Alcune cose però sono utili da sapere. La prima è che quest’anno la Biennale bisognerebbe non perderla; la seconda è che si deve selezionare il meglio e la terza è che, forse, è più intelligente non andarci proprio. Da vedere, dicevamo. In effetti è probabilmente una delle migliori Biennali degli ultimi anni: straripante, barocca, orientaleggiante, diversa, grandiosa, colorata. Soprattutto all’Arsenale; le sale dei Giardini, al contrario, appaiono piuttosto stanche e banali. Quest’anno è curata da Christine Macel, abituata ad affrontare i problemi dell’arte contemporanea e i grandi spazi del Centre Pompidou del quale è Curatore capo al Musée national d’art moderne dove è responsabile del Dipartimento della Création contemporaine et prospective. Per il Pompidou ha, tra l’altro, curato nel 2015 Une histoire. Art, architecture, design des années 1980 à nos jours (vedi «Azione» 9 novembre 2015). In quell’occasione superò i vecchi stereotipi e le suddivisioni con i quali vengono definiti i manufatti artistici. Non più Minimalismo, Concettuale o Body Art, per esempio, bensì una rilettura orizzontale e non cronologica con definizioni quali l’artista come archivista, come documentarista, come etnografo, come storico… Per la Biennale di Venezia crea i Padiglioni degli artisti e dei libri, delle Gioie e delle Paure, dello Spazio Comune, della Terra, delle Tradizioni, degli Sciamani, dei Colori, del Tempo e dell’Infinito e quello Dionisiaco.

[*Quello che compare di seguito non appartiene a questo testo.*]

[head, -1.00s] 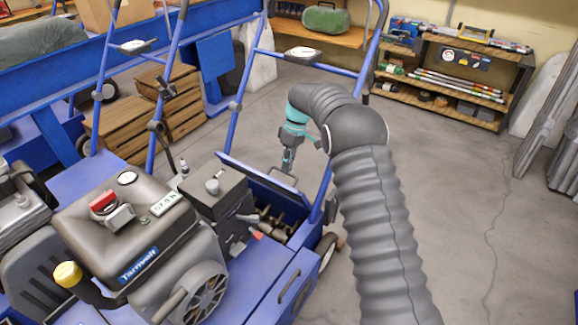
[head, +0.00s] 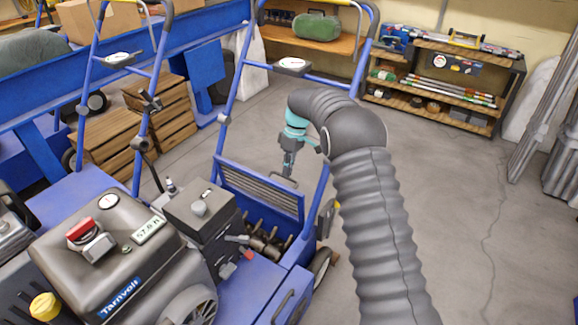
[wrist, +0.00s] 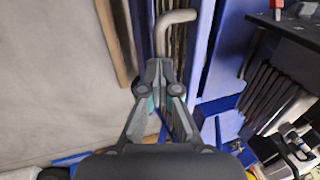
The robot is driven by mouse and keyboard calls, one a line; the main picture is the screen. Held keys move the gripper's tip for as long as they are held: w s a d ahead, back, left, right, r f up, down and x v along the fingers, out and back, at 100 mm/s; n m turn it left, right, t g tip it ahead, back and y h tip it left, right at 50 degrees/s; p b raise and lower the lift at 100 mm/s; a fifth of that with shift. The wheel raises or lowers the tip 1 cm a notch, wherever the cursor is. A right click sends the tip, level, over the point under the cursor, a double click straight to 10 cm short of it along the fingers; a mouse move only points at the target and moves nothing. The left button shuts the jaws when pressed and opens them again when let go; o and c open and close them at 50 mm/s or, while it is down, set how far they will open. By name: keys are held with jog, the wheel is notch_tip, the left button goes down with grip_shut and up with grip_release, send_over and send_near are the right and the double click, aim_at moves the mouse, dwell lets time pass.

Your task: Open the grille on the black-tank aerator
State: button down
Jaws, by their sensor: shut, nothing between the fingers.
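The black-tank aerator (head: 118,240) is in the left foreground of the head view, its dark tank labelled Tarnvolt. Its slatted grille (head: 258,190) with a blue frame stands raised and steeply tilted at the back of the blue housing. The bay under it is uncovered and shows the tines (head: 262,238). A grey bent handle (head: 284,182) shows just above the grille's top edge, and a grey bent bar (wrist: 178,17) shows in the wrist view. My gripper (head: 288,174) is shut and empty beside the handle. I cannot tell whether they touch.
The aerator's blue push-bar frame (head: 234,92) rises left of my gripper. Wooden crates (head: 115,140) stand behind the machine. A shelf unit (head: 440,80) stands against the back wall. The floor (head: 440,190) on the right is clear.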

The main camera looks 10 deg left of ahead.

Se è vero, seguendo il suo pensiero, che non esistono più classificazioni e gerarchie è altrettanto vero che è possibile rimescolare le carte a proprio piacimento. Alcuni degli artisti presenti sia al Pompidou che oggi alla Biennale lo dimostrano. Per esempio Attia Kader risultava nel primo caso come archivista oggi come dionisiaco; Halilaj Petrit era uno storico, oggi lo troviamo nel Padiglione terra; Ernesto Neto era di fronte all’oggetto ora appare come uno sciamano; Philippe Parreno era un produttore, oggi è nel Padiglione dei libri; Shimabuku era fra i produttori e oggi lo troviamo nel Padiglione della Terra, e così via. Come scriveva Daniel Buren nel 2010 l’artista diventa un elemento secondario rispetto alle interpretazioni del curatore. Come sempre. E questo nonostante Macel in catalogo inanelli una serie di pensieri che prospettano l’arte come «luogo per eccellenza della riflessione, dell’espressione individuale e della libertà», sostenendo che il «ruolo, la voce e la responsabilità dell’artista appaiono cruciali nell’insieme dei dibattiti contemporanei». Per lei Viva Arte Viva, questo il titolo della Biennale, è dedicata agli artisti e alle forme che propongono.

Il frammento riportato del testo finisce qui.